--- Begin ---
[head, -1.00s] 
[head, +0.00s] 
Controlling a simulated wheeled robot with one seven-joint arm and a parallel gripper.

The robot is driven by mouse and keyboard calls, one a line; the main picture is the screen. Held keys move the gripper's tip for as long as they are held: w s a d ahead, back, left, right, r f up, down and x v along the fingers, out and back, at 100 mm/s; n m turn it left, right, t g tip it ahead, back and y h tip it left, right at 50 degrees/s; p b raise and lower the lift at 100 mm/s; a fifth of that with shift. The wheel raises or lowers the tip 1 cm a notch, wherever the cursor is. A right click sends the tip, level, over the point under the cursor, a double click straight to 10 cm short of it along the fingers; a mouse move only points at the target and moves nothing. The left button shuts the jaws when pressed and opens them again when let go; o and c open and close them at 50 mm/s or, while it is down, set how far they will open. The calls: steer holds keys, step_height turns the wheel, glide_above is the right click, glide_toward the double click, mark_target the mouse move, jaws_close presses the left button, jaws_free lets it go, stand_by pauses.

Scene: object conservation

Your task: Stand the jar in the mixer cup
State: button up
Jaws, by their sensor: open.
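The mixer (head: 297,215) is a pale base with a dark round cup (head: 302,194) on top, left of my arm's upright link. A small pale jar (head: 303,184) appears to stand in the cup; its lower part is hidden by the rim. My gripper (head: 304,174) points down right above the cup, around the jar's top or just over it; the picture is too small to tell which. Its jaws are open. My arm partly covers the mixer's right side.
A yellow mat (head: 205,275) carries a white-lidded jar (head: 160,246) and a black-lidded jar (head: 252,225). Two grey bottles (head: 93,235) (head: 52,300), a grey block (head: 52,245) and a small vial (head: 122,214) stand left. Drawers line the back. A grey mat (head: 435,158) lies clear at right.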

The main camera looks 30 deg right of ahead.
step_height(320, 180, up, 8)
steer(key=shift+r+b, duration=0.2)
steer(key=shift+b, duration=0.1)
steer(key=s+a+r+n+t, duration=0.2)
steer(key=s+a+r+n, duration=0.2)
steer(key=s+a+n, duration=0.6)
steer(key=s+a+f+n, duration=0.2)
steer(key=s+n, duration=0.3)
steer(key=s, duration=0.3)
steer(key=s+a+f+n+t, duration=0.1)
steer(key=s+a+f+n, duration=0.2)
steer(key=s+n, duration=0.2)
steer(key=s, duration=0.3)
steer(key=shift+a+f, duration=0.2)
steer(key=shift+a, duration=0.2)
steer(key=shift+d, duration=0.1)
--- End ---
◆ WORK REQUIRED: Please print the material above exactly as it appears, from its first line through the line containing "Controlling a simulated", inclusive, and stop there.

◆ RESULT:
[head, -1.00s] 
[head, +0.00s] 
Controlling a simulated wheeled robot with one seven-joint arm and a parallel gripper.

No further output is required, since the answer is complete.